| |
|
|
Gazeteciyi mutlu eden işte böyle anlardır!..
Anımsayın Geçtiğimiz hafta Taksim Sanat Evi'nde ' müstesna' bir gece yapmıştı tiyatrocular. Her kuşaktan oyuncu dostlarımız duayenleri, ustaları, hocaları olan Yıldız Kenter'i o gerçekten de çok özel gecede saygıyla sevgiyle selamlamıştı. Sezen Aksu da içten bir arzuyla koşarak gelmiş, geceyi şarkılarıyla bambaşka bir keyif alemine çevirmişti. Tiyatro sahnelerinin 'İmparatoriçe' siyle, şarkıların ' kraliçesi' ilk kez bir araya gelmişti. O muhteşem düetleri, o duyumu doyumsuz Kaybolan Yıllar icrasıyla büyülemişti herkesi.
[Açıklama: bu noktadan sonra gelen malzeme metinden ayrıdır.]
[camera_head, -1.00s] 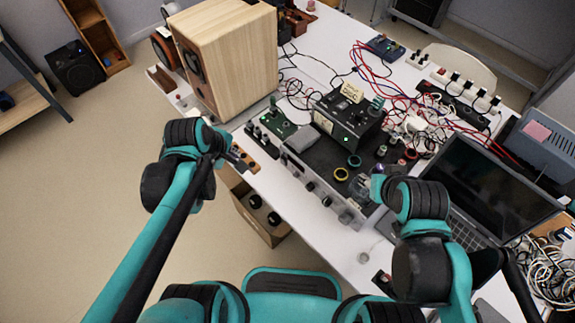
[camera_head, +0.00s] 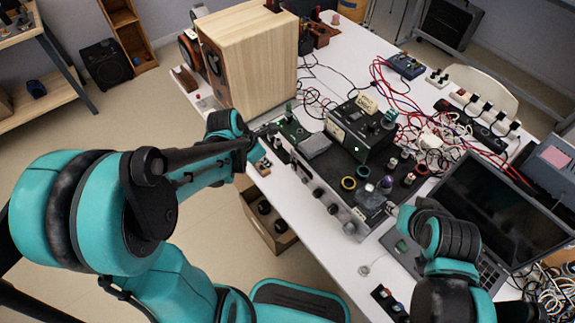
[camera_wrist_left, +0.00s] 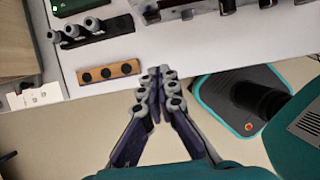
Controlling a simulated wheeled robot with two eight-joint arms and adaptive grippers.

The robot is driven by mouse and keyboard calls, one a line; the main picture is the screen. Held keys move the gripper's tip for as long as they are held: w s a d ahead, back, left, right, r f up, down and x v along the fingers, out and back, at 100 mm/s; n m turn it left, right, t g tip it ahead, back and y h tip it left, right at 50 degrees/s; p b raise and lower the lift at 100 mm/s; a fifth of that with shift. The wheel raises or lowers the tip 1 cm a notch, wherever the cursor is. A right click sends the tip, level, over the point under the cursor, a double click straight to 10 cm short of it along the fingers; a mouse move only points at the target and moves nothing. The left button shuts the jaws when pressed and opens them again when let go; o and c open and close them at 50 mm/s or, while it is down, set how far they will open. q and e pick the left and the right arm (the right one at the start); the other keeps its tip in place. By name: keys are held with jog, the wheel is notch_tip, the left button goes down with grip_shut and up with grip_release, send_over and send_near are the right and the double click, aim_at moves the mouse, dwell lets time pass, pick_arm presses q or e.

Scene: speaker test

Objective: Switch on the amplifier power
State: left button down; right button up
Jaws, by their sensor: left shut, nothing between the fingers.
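The amplifier (camera_head: 297,178) is a wide dark box with a silver front lying on the white table in the head view. Several round knobs line its front edge; I cannot tell which control is the power switch. Part of its front shows at the top of the left wrist view (camera_wrist_left: 190,10). My left gripper (camera_wrist_left: 160,76) is shut and empty, at the table's front edge and apart from the amplifier. In the head view its tips are partly hidden by the arm and small parts. My right gripper (camera_head: 388,209) is by the amplifier's right end, its fingers unclear.
A wooden speaker (camera_head: 255,65) stands at the back left. A black unit (camera_head: 362,125) with a green light sits on the amplifier. A wooden strip with dark holes (camera_wrist_left: 108,73) lies near the left gripper. A laptop (camera_head: 505,205) and tangled cables crowd the right.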

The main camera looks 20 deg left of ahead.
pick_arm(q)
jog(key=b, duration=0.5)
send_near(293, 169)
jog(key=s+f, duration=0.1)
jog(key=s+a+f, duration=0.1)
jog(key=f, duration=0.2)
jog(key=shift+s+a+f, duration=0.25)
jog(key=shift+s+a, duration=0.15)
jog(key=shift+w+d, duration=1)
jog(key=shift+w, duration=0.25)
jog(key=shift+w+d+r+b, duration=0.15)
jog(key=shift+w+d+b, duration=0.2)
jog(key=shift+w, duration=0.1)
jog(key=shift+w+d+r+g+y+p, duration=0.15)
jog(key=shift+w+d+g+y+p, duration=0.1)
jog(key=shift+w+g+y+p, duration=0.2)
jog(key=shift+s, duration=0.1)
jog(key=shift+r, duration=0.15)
Tedarik cihazları Geceye gazeteciler davetli değildi. Bu birlikteliğin medyatik değil duygusal tarafı ağır bassın; çıraklar, kalfalar, ustalar, tiyatrodaki usta başlarını, Yıldız Hoca'larını kutsarken yaşananlar yedi düvele yayılmasın istemişlerdi. Ben de gazeteci değil tiyatro ve tiyatrocu dostu olarak davetliydim . Bu nedenle hiç bir profesyonel araç gereç taşımamıştım yanımda. Ama üzerimden evin içinde bile gezerken eksik etmediğim küçük fotoğraf makinemle, mini kameram yanımdaydı elbette. Her an her şey olabilir diye düşündüğümden yıllardır olduğu gibi yine tedarik cihazlarıyla yüklüydüm çaresiz.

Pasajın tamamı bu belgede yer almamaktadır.